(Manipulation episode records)
==========

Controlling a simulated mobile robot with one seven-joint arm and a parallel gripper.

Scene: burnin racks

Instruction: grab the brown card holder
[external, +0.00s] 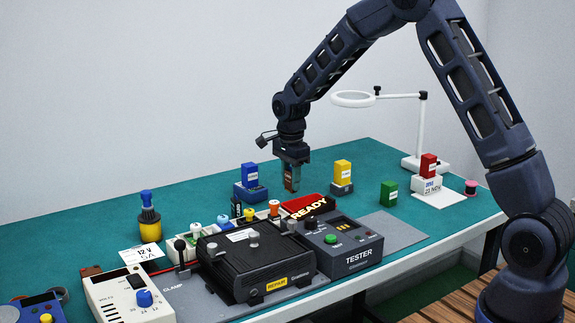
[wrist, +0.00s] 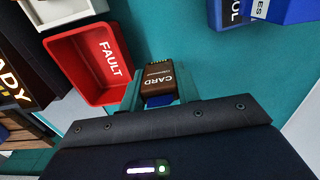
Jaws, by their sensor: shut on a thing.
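The brown card holder (wrist: 158,80) has white lettering that reads CARD and a row of small gold contacts at its far end. In the wrist view it sits between the two fingers of my gripper (wrist: 157,92), which is shut on it. A blue part shows at its near end. In the external view my gripper (external: 291,172) points down over the teal bench, behind the red FAULT bin, and the card holder (external: 289,181) shows between its fingers. Whether its lower end touches anything is hard to tell.
The red FAULT bin (wrist: 90,65) is just left of the fingers in the wrist view. A READY sign (external: 309,208), a tester (external: 342,247) and a black unit (external: 258,262) stand in front. Blue (external: 249,176), yellow (external: 342,173) and green (external: 389,193) blocks stand around.

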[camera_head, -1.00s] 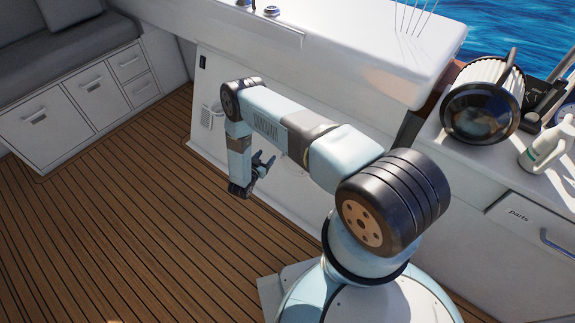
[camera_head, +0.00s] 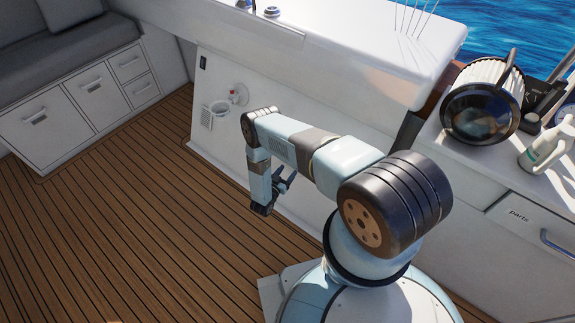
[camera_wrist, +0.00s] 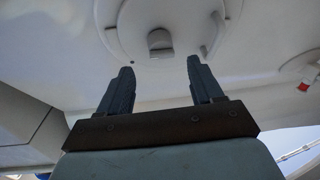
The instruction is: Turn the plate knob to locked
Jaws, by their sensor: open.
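In the wrist view a round white plate (camera_wrist: 200,22) is set in a white panel, its upper part cut off by the frame. A small grey knob (camera_wrist: 160,40) sits on it. My gripper (camera_wrist: 159,66) is open and empty, its two dark fingers apart below the knob in the picture. I see no contact with the knob. I cannot tell whether the knob is at locked. In the head view my gripper (camera_head: 285,185) hangs in front of the white panel (camera_head: 312,150), and my arm hides the plate and knob.
A lamp (camera_head: 478,112) and a spray bottle (camera_head: 545,152) stand on the right counter. The wooden floor (camera_head: 130,220) at left is clear.

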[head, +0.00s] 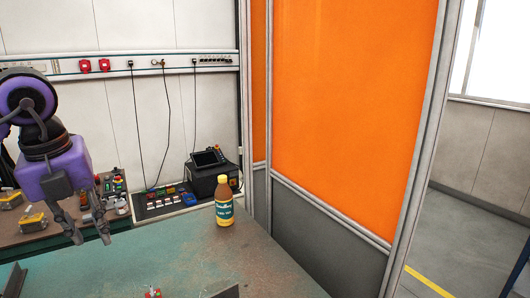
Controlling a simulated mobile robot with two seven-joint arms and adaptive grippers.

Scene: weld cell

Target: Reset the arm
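My left arm comes in from the left edge, purple and black. Its gripper (91,239) hangs downward over the left side of the green worktable (190,254). The two dark fingers are spread apart with nothing between them. My right gripper is not in the head view.
A control panel with buttons (163,202) and a black box with a screen (210,178) are behind. Dark metal pieces (226,292) lie at the front. An orange screen (352,100) borders the right.

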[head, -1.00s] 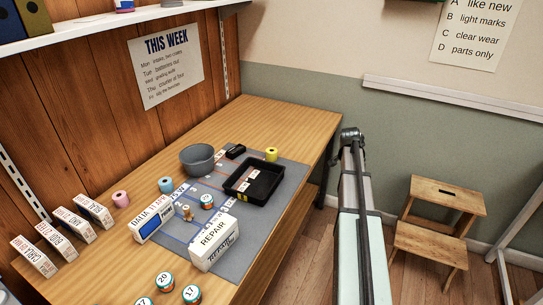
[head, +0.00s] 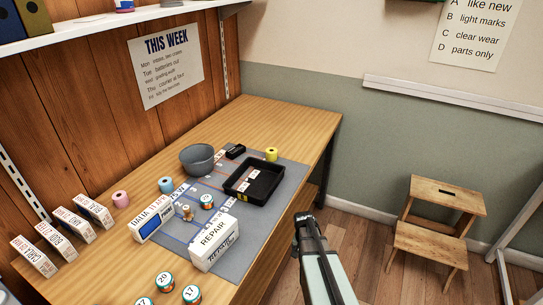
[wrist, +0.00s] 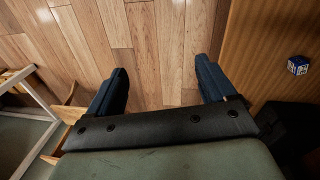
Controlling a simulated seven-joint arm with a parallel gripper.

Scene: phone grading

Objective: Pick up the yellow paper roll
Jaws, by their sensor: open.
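The yellow paper roll (head: 271,155) stands upright at the far right corner of the grey mat (head: 268,214), just behind the black tray. My gripper (wrist: 160,82) is open and empty in the wrist view, with wooden floor showing between its fingers. In the head view my arm reaches up from the bottom right, and its end is off the bench's front edge, well apart from the roll. The fingertips cannot be made out clearly in the head view. The roll does not show in the wrist view.
The black tray (head: 234,189) lies in front of the roll, with a grey bowl (head: 197,160) and a small black object (head: 235,151) to the left. A blue roll (head: 166,186), a pink roll (head: 121,199) and a REPAIR box (head: 205,257) are nearer. A wooden stool (head: 432,254) stands right.

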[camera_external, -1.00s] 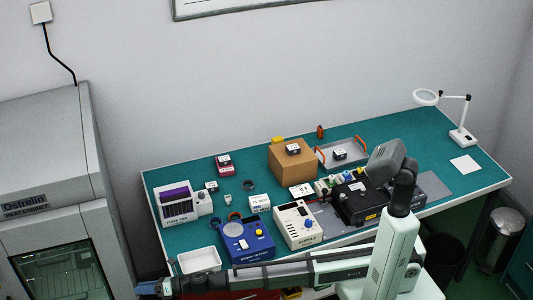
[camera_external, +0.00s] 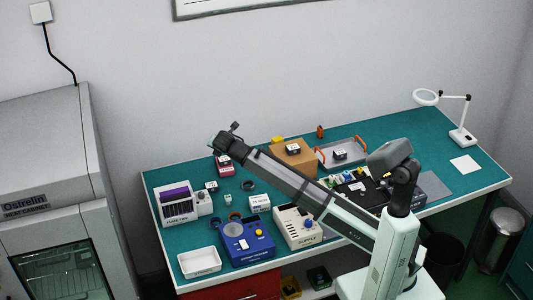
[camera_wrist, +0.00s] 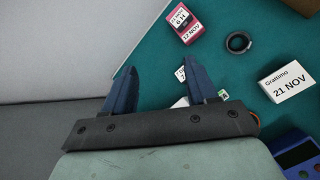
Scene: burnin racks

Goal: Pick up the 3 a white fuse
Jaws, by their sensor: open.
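Nearby are a red-and-white dated box (camera_wrist: 184,20), a dark ring (camera_wrist: 240,42) and a white "Grattimo" box (camera_wrist: 288,84). A purple-topped device (camera_external: 178,205), blue device (camera_external: 246,240) and cardboard box (camera_external: 284,160) stand around. A white tray (camera_external: 200,262) is at the front left.

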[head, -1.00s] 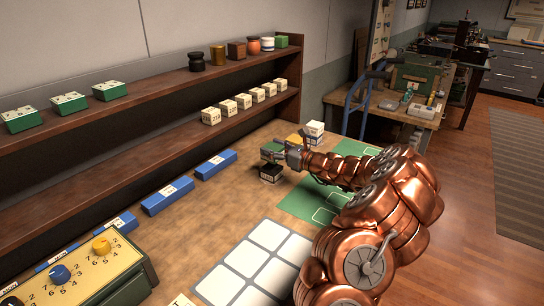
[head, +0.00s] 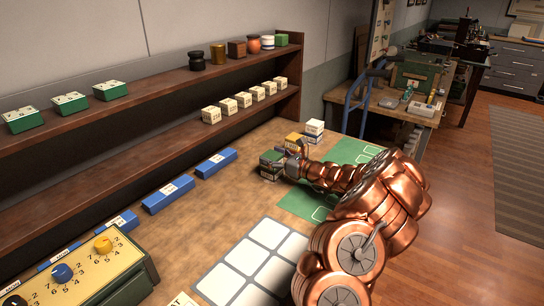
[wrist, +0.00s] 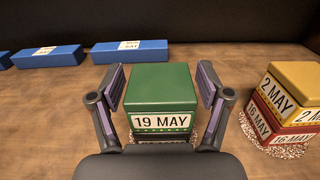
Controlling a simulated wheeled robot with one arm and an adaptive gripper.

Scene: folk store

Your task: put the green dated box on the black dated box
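The green dated box (head: 271,157) with a "19 MAY" label rests on top of the black dated box (head: 269,174), upright and roughly lined up with it. In the wrist view the green box (wrist: 161,88) is between my fingers, and only a thin dark strip of the black box (wrist: 160,138) shows below it. My gripper (wrist: 166,88) is open, with a visible gap between each finger and the green box. In the head view my gripper (head: 284,162) is at the right side of the stack, partly hidden by the box.
A yellow box (wrist: 297,82) labelled "2 MAY" sits on a red box (wrist: 286,122) just right of the stack. A white box stack (head: 315,128) stands behind. Blue blocks (head: 216,164) line the shelf side. A green mat (head: 310,200) lies nearby.

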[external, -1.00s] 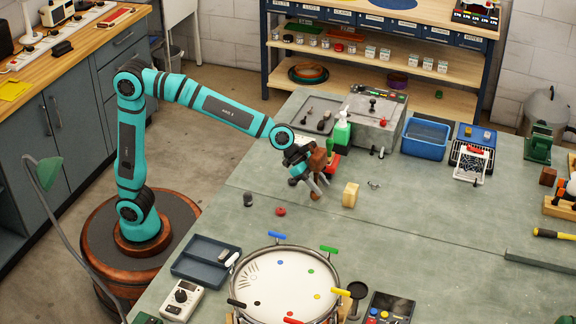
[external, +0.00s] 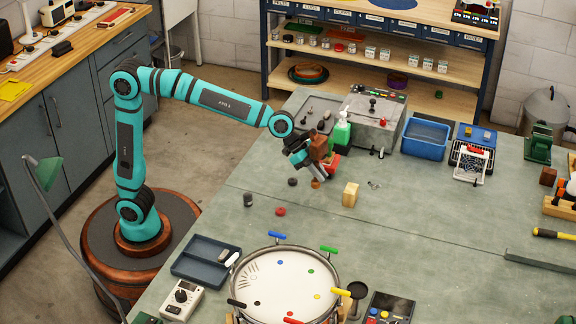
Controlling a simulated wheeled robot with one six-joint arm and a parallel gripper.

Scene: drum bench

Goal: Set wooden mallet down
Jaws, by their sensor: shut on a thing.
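The wooden mallet (external: 319,147) shows as a brown block-like head at my gripper (external: 320,172). My gripper is shut on it and points down over the grey-green bench (external: 400,215). Most of the handle is hidden or too small to make out. The mallet appears held a little above the bench, near the front right of the dark tray. I cannot tell if any part touches the bench.
A dark disc (external: 292,182) and a small orange-brown piece (external: 315,183) lie just below my gripper. A pale wood block (external: 350,195) stands right of it, a red knob (external: 280,211) in front. A green-white bottle (external: 342,133) stands close behind. Bench at right-centre is clear.

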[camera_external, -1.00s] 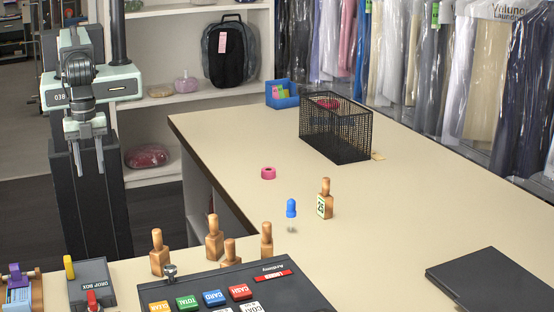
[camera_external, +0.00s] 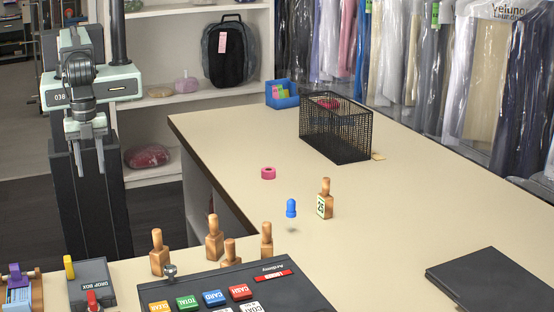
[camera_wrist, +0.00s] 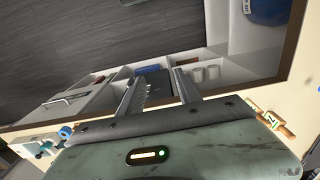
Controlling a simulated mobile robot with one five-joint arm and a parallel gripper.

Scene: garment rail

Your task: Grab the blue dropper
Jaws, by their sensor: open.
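The blue dropper (camera_external: 291,208) stands upright on the beige counter (camera_external: 410,200), with its blue bulb on top and a clear tip below. It is just left of a wooden stamp with a number label (camera_external: 325,200). My gripper (camera_external: 90,160) hangs at the far left, off the counter, with its fingers apart and empty, well away from the dropper. In the wrist view the fingers of my gripper (camera_wrist: 158,88) are spread with nothing between them. I cannot make out the dropper for certain in that view.
A pink ring (camera_external: 268,173) lies behind the dropper. A black mesh basket (camera_external: 336,128) stands farther back. Several wooden stamps (camera_external: 214,238) and a dark register (camera_external: 245,285) are in front. A black folder (camera_external: 492,283) lies at right. Counter right of the labelled stamp is clear.

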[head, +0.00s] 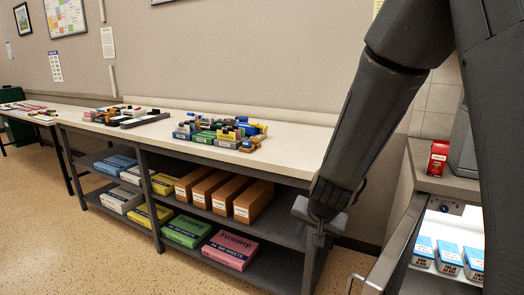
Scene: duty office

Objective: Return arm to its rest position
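My dark arm (372,110) comes down from the upper right and crosses in front of the right end of the long table. My gripper (318,238) is at its lower end, a small grey shape pointing down in front of the table's right end. It is small and partly hidden by the wrist, so I cannot tell whether its fingers are open or shut. I see no object clearly held in it.
The long table (290,140) carries coloured boxes; its shelves hold brown boxes (212,190) and paper packs (230,250). At right, a red carton (437,158) stands on a counter (470,187) above a lit, open compartment with blue-white cartons (449,258). The floor (90,250) at left is clear.

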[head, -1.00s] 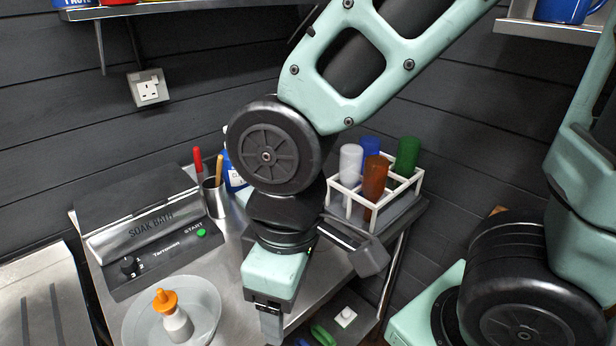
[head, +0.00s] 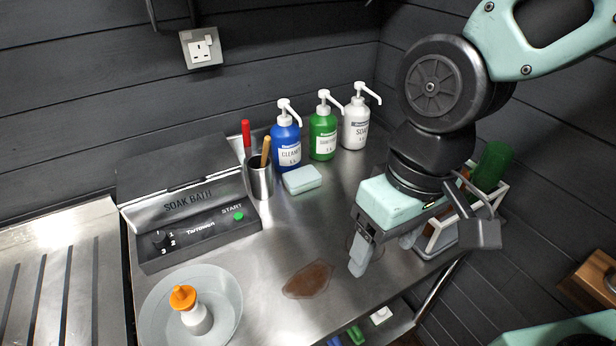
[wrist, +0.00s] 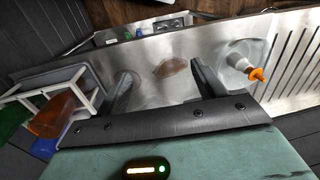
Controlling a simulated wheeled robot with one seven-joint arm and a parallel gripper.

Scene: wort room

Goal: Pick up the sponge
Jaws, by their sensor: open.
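The sponge (head: 302,179), a pale blue-green block, lies flat on the steel counter (head: 262,262) in front of the blue bottle in the head view. My gripper (head: 386,254) is open and empty above the counter's right part, to the right of the sponge and nearer the front edge, apart from it. In the wrist view the two fingers of my gripper (wrist: 163,82) stand wide apart with bare steel and a brown stain between them. I cannot make out the sponge in the wrist view.
Blue (head: 286,145), green (head: 323,132) and white (head: 355,124) pump bottles stand behind the sponge. A utensil cup (head: 261,183) and soak bath (head: 190,215) are left. A brown stain (head: 308,281) marks the counter. A white rack (head: 440,236) stands right, partly behind my arm.

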==========

Exercise
Copy every line of the listing that includes the string "seven".

Reply
Controlling a simulated mobile robot with one seven-joint arm and a parallel gripper.
Controlling a simulated mobile robot with two seven-joint arms and adaptive grippers.
Controlling a simulated seven-joint arm with a parallel gripper.
Controlling a simulated wheeled robot with one seven-joint arm and a parallel gripper.

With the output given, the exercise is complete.